Dee Lee is a Certified Financial Planner. Her firm, Harvard Financial Educators, located in Harvard, Massachusetts conducts financial workshops for corporations and institutions focusing on educating and motivating the employee to take charge of their finances. Her latest project, Let's Talk Money a book she wrote to guide her readers thru the maze of personal finance is now available in bookstores. The Complete Idiot's Guide to 401(k) Plans, which she wrote in 1998, is the resource book for retirement planning using a 401(k) plan.


  1. What led you to write this book?

    As a financial educator I speak to audiences across the country and I had put together a workbook for my seminars. Let's Talk Money was a natural extension of that workbook for I have always wanted to give my audience more details on a subject. And Let's talk Money answers the multitude of questions my audiences would have.

  2. What do you feel to be the biggest challenge facing women today when handling their finances?

    The biggest challenge facing woman is that they wait to start their retirement planning. The excuses range from I will wait until I get married to start that kind of planning or I have school debt or I have lots of time for that. Women live longer and for some industries the pay scale is lower than a man's so women should start to save for retirement with their first job.

  3. How has the atmosphere changed for women investors in the last 10 years?

    Many of the large mutual fund companies and brokerage companies actually solicit women customers and have seminars just for women. There are more women Certified Financial Planners and women brokers available. Many more books just for women.

  4. How will the atmosphere change for women investors in the next 10 years?

    The atmosphere will change for all investors not just for women. The age of instant information is here and women will be able to take advantage of that when investing. As women gain more experience with finances and investing they will be better prepared for the future. More employers will offer 401(k) type retirement plans and Congress will change/pass legislation that will simplify the retirement plans now available and increase contribution amounts.

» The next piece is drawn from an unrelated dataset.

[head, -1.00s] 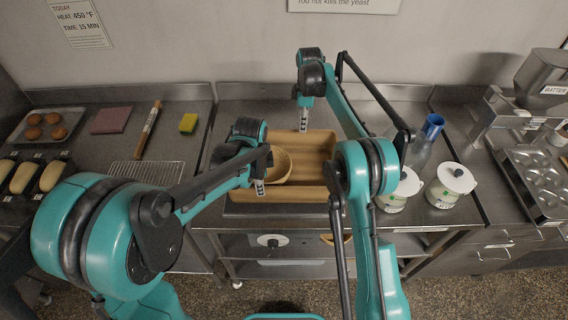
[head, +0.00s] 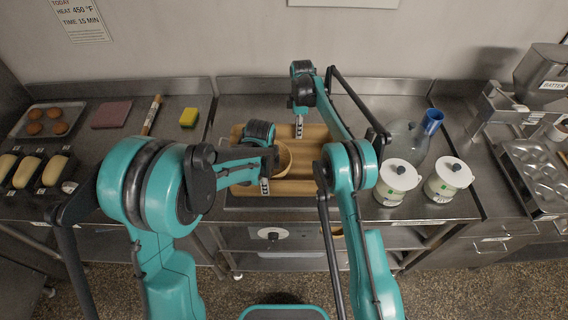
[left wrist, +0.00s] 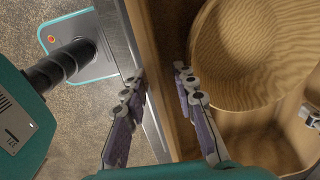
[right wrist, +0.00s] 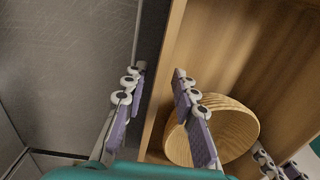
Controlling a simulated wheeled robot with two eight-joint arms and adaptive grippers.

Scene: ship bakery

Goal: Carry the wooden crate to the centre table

  5. Where did you start your career and how did it lead you to where you are today?

    My husband and I were partners in a manufacturing representative business and I was responsible for the employees and the benefits. I got involved as the trustee of our retirement plan and enjoyed the investing aspect of it. Started taking classes that led to an MBA and then became a Certified Financial Planner. As a CFP I realized my clients needed educating on the process of financial planning and investing. I started holding workshops and seminars for them and was asked to do these for my corporate clients as well. Hence, Harvard Financial Educators was created for the sole purpose of educating the financial consumer. I was asked to write The Complete Idiot's Guide to 401(k) Plans because of my familiarity with the subject and then Let's Talk Money was a natural sequence.

  6. How much money do you need to start investing?

    You can start with as little as $50 a month. There are mutual funds companies that will help you set up an automatic investing plan whereby they will debt your checking account the $50.

  7. How should a woman get started investing with no investment experience?

    Educating oneself is the first step. Begin to read books, financial magazines and get into the many websites available. Then "toe dip" into investing. Begin with using what is available for you at work such as a 401(k) or a 403(b) plan. Learn about the choices you have and start there.

  8. If a woman has debt, at what point should she become an investor?

    It truly depends on how much debt she has incurred. Certainly getting out of debt is the most important thing you will do as an investor but if it will take you 5 years you have also lost the opportunity to have your investments work for you over the five years. I would counsel an individual to try to do both. Contribute a small amount to her qualified retirement plan through her employer even if it is as little as $50 a month and to pay off her debt at the same time. Most of us can find an extra $50 a month in our budgets.

  9. Have you published any other books before this one? If so, what are they?

    The Complete Idiot's Guide to 401(k) Plans published by Alpha books a subsidiary of Macmillan.

  10. What are your future book writing plans?

    I strongly believe the most critical time span in a persons economic life to save for retirement is between the ages of 22 and 35. My next book will be for that generation of investors.